The scriptures are central, more important than some miracle we might see, more important than someone coming back from the dead. What Luke would have us understand is that all of these scriptures were fulfilled in Jesus. These scriptures are filled with instruction on how those who have much are to care for those who have little. Jesus embodied these teachings with his life. He was rich, and he became poor so that we might have life.
Abraham tells the rich man that if his brothers will not listen to Moses and the prophets, then they will not listen to anything, not even the miraculous. A very real link is established here between Moses and the prophets, and Jesus, and the Church. We are part of that witness. People should be able to look to us to understand. They should be able to look to us and see that we are a community who cares about the poor. We are a community of people who really see the poor, and who welcome them, care for them, and advocate for them. We are the community of the great reversals. With our lives we are to show what it means to really see.

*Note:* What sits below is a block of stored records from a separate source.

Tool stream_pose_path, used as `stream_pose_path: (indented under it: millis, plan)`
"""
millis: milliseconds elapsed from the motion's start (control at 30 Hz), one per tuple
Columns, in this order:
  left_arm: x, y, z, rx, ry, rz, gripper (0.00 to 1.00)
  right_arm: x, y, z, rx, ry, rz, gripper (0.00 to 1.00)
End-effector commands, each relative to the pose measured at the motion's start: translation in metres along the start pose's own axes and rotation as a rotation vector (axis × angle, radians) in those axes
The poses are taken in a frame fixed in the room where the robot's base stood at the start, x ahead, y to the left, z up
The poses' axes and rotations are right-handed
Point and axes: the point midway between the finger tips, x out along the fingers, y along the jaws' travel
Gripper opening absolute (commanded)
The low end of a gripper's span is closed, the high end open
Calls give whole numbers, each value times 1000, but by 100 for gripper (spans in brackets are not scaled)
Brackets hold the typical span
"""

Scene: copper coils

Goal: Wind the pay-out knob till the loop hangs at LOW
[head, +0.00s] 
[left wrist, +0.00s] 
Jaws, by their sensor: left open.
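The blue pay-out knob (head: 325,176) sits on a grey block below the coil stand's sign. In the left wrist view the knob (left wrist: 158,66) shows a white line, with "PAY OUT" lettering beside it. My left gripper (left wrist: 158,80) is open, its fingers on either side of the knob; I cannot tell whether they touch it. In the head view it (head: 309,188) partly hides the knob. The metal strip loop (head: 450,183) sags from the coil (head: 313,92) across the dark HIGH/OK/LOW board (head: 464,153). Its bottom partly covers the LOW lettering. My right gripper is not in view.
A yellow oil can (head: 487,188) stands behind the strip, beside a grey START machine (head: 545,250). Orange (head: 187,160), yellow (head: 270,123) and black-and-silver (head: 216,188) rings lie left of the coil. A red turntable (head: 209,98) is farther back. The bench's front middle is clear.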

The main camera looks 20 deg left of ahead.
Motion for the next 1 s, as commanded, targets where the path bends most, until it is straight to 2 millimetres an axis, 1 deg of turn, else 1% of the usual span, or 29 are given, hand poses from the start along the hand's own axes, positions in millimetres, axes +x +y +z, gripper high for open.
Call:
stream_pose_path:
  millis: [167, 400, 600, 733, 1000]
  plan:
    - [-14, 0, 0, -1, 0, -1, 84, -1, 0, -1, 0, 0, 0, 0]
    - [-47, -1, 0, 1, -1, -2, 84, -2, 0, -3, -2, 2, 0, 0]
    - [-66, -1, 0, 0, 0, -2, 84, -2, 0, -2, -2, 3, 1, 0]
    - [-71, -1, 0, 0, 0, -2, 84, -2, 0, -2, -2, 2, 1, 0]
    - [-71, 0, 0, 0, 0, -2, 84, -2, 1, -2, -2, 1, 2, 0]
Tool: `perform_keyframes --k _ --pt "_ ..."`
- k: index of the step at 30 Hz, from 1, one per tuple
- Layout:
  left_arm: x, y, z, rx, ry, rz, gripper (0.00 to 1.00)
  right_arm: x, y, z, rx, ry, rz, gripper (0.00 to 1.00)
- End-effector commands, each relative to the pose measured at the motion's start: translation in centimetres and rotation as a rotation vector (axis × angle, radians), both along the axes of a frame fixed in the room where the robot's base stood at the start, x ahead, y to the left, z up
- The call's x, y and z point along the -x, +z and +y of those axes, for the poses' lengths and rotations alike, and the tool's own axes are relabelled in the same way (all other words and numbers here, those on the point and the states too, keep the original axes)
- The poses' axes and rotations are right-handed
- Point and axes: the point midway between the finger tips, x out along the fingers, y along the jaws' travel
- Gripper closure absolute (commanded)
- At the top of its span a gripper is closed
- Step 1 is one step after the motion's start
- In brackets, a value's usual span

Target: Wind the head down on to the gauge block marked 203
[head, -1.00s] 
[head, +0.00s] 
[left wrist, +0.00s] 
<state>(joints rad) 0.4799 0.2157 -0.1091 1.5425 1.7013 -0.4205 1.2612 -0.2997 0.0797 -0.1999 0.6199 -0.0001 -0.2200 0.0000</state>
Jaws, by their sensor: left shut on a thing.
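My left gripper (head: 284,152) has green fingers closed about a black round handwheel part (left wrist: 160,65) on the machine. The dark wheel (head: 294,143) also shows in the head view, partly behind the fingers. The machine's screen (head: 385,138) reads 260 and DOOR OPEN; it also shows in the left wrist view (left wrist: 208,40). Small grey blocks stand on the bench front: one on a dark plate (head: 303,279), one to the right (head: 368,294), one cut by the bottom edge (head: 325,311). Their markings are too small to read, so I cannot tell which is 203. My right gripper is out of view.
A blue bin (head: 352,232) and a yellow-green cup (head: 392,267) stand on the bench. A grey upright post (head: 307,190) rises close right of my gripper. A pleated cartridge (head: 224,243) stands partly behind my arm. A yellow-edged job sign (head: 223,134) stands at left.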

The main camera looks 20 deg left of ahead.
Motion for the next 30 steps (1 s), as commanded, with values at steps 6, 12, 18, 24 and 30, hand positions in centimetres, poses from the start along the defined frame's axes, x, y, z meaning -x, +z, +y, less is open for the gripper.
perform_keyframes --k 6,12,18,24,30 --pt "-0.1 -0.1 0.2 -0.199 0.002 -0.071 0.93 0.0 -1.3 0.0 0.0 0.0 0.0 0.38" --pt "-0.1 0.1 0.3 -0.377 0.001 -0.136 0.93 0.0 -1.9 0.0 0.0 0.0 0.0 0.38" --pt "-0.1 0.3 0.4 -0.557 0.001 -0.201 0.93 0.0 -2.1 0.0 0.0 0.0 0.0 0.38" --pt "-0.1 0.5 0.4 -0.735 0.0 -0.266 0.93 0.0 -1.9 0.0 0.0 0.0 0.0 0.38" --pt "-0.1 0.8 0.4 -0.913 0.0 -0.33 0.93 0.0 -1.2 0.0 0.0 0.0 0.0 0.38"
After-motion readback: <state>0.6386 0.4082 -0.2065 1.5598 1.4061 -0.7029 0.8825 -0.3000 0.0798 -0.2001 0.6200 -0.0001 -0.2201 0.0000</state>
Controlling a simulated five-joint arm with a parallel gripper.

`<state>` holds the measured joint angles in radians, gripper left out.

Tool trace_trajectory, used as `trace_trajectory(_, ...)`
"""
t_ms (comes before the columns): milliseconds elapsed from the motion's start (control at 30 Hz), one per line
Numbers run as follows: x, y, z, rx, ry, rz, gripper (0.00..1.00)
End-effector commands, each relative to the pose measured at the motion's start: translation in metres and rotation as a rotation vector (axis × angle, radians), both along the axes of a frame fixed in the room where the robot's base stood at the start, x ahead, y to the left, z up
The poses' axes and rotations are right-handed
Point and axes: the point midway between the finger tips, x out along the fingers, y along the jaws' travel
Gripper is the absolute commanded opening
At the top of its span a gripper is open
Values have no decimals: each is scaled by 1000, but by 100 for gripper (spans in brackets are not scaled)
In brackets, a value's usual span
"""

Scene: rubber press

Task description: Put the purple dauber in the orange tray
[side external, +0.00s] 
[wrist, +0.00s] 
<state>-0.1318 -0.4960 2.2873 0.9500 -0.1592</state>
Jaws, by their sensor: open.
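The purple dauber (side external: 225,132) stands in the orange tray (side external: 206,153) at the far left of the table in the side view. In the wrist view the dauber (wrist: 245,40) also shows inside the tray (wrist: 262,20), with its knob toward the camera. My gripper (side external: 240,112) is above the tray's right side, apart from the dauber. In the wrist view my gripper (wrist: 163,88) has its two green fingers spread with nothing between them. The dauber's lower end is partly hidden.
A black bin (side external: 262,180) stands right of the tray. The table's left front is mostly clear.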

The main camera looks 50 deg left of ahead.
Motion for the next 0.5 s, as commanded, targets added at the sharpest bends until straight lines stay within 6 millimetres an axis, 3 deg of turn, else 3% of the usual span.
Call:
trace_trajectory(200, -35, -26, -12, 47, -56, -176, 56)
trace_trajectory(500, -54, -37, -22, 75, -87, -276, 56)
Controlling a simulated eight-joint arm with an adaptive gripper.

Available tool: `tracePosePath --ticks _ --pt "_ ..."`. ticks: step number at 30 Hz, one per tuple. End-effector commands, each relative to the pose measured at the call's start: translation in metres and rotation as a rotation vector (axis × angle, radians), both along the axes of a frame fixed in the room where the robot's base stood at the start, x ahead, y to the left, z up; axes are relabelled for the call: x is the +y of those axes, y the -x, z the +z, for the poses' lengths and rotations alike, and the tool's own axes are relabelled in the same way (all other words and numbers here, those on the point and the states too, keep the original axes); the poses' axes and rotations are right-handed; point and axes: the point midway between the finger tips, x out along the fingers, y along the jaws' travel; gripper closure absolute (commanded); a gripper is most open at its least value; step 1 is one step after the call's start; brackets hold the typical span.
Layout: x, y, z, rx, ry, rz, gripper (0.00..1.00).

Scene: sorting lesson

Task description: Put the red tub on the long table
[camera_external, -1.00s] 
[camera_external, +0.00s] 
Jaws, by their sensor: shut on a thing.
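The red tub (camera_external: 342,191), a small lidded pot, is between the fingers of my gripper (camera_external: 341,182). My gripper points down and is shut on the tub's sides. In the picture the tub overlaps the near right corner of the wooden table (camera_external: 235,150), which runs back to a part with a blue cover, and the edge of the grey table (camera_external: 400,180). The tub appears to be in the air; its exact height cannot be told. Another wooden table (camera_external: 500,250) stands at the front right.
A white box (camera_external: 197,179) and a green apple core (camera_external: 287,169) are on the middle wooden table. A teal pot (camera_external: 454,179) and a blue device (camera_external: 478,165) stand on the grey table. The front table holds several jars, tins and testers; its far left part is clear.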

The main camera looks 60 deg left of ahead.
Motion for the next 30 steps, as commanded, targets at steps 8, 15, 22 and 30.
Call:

For us, this may be a hard parable. So much of what we have heard from Jesus in recent weeks has been hard. What makes this parable hard, among other things, is the difficulty in identifying with either the rich man or Lazarus. None of us are fabulously wealthy like the rich man. And none of us are utterly destitute like Lazarus.
How then can this parable really speak to us? Maybe it can speak to us through the five brothers. Maybe we can identify ourselves with them. Like them, none of us have died yet. So maybe, like the brothers, there is still time for us, to understand what the rich man would have us know.
The rich man would want us to see, to really see, even those at our gates
who we might no longer see as real human beings. Can we see the poor as people, not as welfare mothers, or drunks or drug addicts or criminals or the homeless or mentally ill or whatever condition? Do we really see them?
To all of us the rich man says, open your eyes, while there is still time. And one other thing: you probably will want to share more than crumbs. We should hear what Timothy heard. Do good, and stop worrying about doing well. Amen.